2009 DOD budget: a safe bet

March 1, 2008
The U.S. Department of Defense (DOD) has released its budget request for next year, fiscal 2009, and it looks to be a safe budget for President Bush’s last year in office

John Keller, Editor in Chief

The U.S. Department of Defense (DOD) has released its budget request for next year, fiscal 2009, and it looks to be a safe budget for President Bush’s last year in office. We’ll have a new president by the time the next DOD budget request comes out, and Bush looks like he has left any hard decisions up to the next chief executive.

There’s not a lot that stands out in the DOD’s latest budget. Generally it would keep the money faucets turned on at stable levels across the board. Nothing major seems to be cut, and nothing major seems to have substantial increases.

In other words, steady as she goes; let the next commander-in-chief make the tough choices.

There could have been big changes, but that wasn’t likely in an election year. The Joint Strike Fighter program continues on course, even though some experts point out that this multi-billion-dollar program could have—and still might—make a juicy target for anyone in Congress or a new administration whose aim is to reducing defense spending.

Other programs that have received close scrutiny and much criticism in recent months—the Transformational Satellite Communications System (TSAT), the Navy’s Littoral Combat Ship, the Joint Tactical Radio System, and ballistic missile defense—all would receive predictable, healthy funding levels in this budget.

Just as the Pentagon’s spending plan contains few, if any, surprises, I’ll bet we’ll see more of the same routine on Capitol Hill this spring as Congress discusses whether to grant the Pentagon’s proposed spending. It’s an election year, after all, and no one wants to be singled out as soft on defense.

If big cuts are going to happen, we might see them next year or the year after. For now, it’s status quo.

It’s shaping up that it doesn’t matter if members of Congress are Democrats, Republicans, liberals, or conservatives. No one seems very interested in cutting defense spending in a substantial way. I predicted that the 2008 defense budget would face tough sledding in Congress this past year, but I was wrong. Lawmakers approved the budget essentially as submitted with little fanfare.

I think we’ll see the same in coming years. Members of Congress don’t want to be seen as anti-military, and the next president won’t, either—especially, believe it or not, if the next president is a Democrat.

If the next president is John McCain, he’s making the war on terror the centerpiece of his campaign, so spending would seem safe with him. If the next president is Barack Obama or Hillary Clinton, that person will be under intense pressure to appear tough in international relations. Military spending would appear safe there, too.

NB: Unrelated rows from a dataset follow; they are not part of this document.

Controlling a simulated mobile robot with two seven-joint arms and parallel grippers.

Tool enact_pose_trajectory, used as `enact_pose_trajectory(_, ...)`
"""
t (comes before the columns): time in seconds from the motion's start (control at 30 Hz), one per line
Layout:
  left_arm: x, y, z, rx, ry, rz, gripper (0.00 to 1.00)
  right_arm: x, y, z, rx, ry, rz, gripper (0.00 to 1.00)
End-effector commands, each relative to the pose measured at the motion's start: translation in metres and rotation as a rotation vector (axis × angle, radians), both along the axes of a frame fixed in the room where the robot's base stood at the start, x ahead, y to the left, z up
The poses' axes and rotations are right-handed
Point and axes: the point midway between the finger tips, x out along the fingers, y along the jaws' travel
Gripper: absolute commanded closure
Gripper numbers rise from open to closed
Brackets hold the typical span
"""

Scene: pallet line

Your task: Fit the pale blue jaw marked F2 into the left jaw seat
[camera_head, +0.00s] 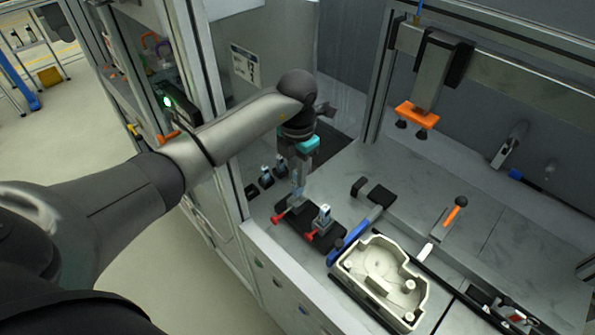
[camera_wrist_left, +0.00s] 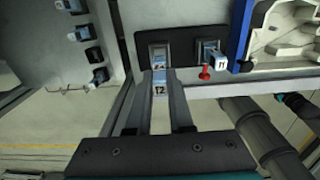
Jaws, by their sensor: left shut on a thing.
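My left gripper (camera_head: 297,197) points down over the left jaw seat on the black fixture plate (camera_head: 328,242). In the left wrist view its fingers (camera_wrist_left: 158,92) are shut on the pale blue jaw marked F2 (camera_wrist_left: 158,84), which is at the left seat. I cannot tell whether the jaw rests fully in the seat or just above it. Another pale jaw (camera_head: 323,214) stands in the right seat; it also shows in the left wrist view (camera_wrist_left: 213,58). Red levers (camera_head: 279,217) stick out in front of the seats. My right gripper is not in view.
More jaws (camera_head: 266,174) stand on small black holders left of the plate. An orange suction tool (camera_head: 417,115) hangs above the bench.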

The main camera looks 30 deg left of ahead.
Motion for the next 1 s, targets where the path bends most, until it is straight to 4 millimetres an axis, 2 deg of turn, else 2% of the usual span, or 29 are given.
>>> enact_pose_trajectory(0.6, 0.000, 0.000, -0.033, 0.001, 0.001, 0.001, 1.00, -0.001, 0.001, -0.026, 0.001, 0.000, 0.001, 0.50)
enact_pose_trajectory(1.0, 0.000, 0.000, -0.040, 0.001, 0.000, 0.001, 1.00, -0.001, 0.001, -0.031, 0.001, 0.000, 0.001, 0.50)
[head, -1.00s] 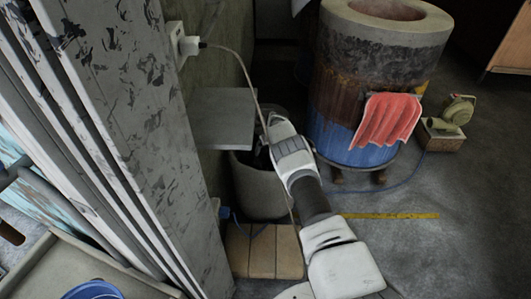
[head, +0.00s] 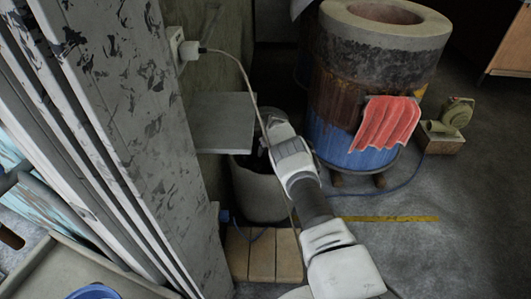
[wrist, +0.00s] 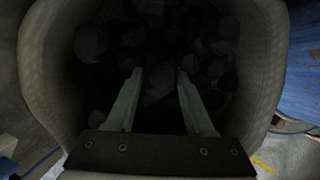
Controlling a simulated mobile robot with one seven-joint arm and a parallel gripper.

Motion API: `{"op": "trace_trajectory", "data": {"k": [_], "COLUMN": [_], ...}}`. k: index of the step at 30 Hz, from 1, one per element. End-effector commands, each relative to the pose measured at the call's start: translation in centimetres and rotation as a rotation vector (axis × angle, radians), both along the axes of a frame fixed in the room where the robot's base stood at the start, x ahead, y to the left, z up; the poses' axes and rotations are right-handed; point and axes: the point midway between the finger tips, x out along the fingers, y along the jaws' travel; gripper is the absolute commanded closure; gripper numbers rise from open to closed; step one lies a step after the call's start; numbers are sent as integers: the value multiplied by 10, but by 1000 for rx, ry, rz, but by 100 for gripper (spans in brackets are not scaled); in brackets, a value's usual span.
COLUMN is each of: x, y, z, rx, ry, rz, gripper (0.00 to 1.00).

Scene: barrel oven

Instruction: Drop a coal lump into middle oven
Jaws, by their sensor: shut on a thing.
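My gripper (wrist: 158,80) reaches down into a grey bin (wrist: 48,60) full of dark coal lumps. The fingers are shut on a coal lump (wrist: 158,86), dim between the fingertips; other lumps lie around and beyond it. In the head view the bin (head: 262,196) stands below the grey shelf, and my arm hides part of its mouth, the gripper and the coal. A barrel oven (head: 335,85), rusty above and blue below, stands right of the bin with a round open top (head: 385,14). I cannot tell whether it is the middle one.
A grey shelf (head: 222,122) juts out just above and left of the bin. A cord hangs from the wall socket (head: 186,46) near my arm. A small blower (head: 456,114) stands to the right.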

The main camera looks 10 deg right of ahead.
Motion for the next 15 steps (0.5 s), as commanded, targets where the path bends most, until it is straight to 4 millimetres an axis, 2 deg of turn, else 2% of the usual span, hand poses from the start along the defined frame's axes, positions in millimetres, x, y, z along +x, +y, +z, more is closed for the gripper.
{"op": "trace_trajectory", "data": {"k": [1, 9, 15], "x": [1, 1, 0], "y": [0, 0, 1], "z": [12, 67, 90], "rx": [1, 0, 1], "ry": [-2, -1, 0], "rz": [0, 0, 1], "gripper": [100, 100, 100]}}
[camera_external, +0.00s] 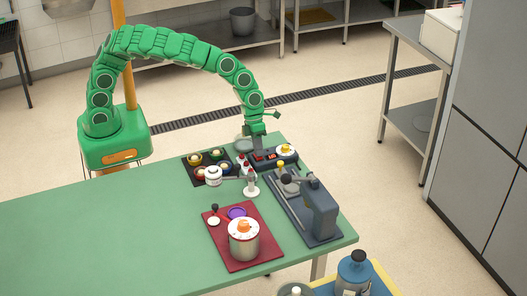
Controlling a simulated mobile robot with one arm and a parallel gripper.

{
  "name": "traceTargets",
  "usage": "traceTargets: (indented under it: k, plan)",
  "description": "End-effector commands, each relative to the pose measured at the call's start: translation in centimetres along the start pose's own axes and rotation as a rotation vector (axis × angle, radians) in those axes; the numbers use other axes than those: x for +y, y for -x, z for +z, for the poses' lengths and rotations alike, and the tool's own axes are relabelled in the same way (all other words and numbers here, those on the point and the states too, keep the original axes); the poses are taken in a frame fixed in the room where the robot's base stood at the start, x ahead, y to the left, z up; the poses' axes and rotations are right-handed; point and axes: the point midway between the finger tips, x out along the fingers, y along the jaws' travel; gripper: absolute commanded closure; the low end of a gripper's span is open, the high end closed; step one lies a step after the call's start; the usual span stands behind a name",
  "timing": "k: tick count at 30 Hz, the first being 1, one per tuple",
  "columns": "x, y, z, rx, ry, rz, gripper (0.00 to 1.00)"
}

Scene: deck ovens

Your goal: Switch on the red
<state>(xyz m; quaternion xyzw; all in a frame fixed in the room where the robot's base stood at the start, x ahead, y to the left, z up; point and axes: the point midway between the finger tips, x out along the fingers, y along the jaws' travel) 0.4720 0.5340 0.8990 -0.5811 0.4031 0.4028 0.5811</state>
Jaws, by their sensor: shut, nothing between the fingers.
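A dark switch panel (289,160) lies at the far right end of the green table. Small red switches (271,156) show on its top. A white disc with an orange-yellow knob (286,149) sits at its right end. The switches are too small to tell whether they are on or off. My gripper (257,144) is shut and empty. It points down at the left part of the panel and hides some of it. I cannot tell whether it touches the panel.
A dark tray of small colored bowls (196,159), a white pot with an arm (213,176) and red-topped shakers stand left of the panel. A grey machine (319,211) stands in front of it. A steel pot (244,243) sits on a red board (222,254). The table's left side is clear.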

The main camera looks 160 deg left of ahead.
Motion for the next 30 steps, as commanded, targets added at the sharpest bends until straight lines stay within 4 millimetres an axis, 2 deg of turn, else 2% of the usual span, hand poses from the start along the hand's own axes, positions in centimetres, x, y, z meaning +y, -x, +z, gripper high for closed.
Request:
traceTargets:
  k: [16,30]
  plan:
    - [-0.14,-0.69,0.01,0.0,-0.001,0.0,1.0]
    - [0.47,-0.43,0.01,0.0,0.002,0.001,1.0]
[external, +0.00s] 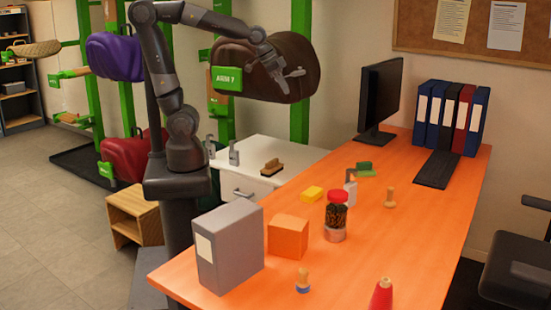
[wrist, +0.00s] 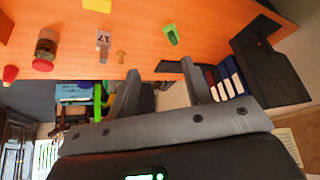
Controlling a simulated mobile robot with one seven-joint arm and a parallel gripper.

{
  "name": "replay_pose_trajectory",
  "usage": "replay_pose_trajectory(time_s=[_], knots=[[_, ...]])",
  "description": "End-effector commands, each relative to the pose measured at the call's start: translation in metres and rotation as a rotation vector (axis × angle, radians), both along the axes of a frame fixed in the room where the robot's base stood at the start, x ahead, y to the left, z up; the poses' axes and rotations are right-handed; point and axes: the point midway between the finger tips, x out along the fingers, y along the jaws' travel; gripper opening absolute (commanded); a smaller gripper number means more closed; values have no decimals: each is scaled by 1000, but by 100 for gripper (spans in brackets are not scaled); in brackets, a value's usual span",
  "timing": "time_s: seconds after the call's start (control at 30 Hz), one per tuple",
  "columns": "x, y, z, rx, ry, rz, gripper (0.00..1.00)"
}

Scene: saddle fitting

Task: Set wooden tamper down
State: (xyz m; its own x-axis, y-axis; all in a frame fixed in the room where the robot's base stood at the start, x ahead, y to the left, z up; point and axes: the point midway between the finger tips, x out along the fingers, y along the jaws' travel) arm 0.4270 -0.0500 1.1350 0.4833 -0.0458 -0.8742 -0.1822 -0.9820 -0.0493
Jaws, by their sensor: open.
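A second wooden-handled piece with a blue base (external: 303,281) stands near the desk's front edge; I cannot tell for sure which one is the tamper. My gripper (external: 292,72) is raised at the upper middle, in front of a brown saddle-like bag (external: 240,58), well away from both pieces. Its fingers (wrist: 160,72) are apart with nothing between them.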

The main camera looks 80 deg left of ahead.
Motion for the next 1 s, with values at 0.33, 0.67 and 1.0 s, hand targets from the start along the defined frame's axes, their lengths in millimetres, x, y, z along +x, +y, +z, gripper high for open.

I don’t think there is a lot to worry about if you’re involved in the defense business. Some experts even predict that defense spending could help prop up the economy as the retail and housing sectors soften. We’ve watched as the U.S. economy has run through nearly every powerful business sector to keep itself upright. Commercial technology seems to be played out. Housing—long the mainstay—is on its back. Consumer spending is staggering.

A lot of people are asking, what’s left? Well, it could be defense spending. It’s come to this.

With most business sectors at the end of their ropes, U.S. defense profits, sales, or both, apparently are on the upswing. Lockheed Martin in the fourth quarter had flat sales but a 20 percent increase in net income. General Dynamics posted net income at the same time that is up 42 percent. Northrop Grumman had flat sales, yet a 10 percent gain in net income. Northrop Grumman over the full fiscal year had a 16 percent increase in net income and a 6 percent increase in sales. More good news is likely to follow.

Why? Defense is still a stable business, and companies are betting—rightly, I believe—on continued and growing demand for miniaturized electronic components and subsystems for platforms like unmanned aerial vehicles, as well as for technology insertion and refresh, systems upgrades, and platform resets of existing aircraft, ships, and combat vehicles.

Contrast that with the dismal news we have been reading about the banking and housing industries. The defense industry, again, is looking relatively like a winner.

It’s funny, though. Defense spending only seems to be really great when most commercial industries have hit the skids. I sense from conversations in January at the Photonics West trade show that electro-optics companies usually focused on commercial endeavors are giving surprisingly strong consideration to the military.

What this tells me is commercial technology might not be the best bet these days, and technology companies are looking for a safe harbor. When they do this they usually turn to the stable, predictable, and large defense budgets.

When’s the last time they did this? It was in the wake of the telecom and dot.com busts and the 9/11 terrorist attacks in 2001.

Some newcomers to the defense business will make it, and some won’t. Those with experience with the military business have a big advantage. Those without experience are likely to be disappointed.

But watch. Most of the newcomers will toss defense aside like an old shoe once commercial technology comes back. Defense systems integrators have seen this before—and they have long memories.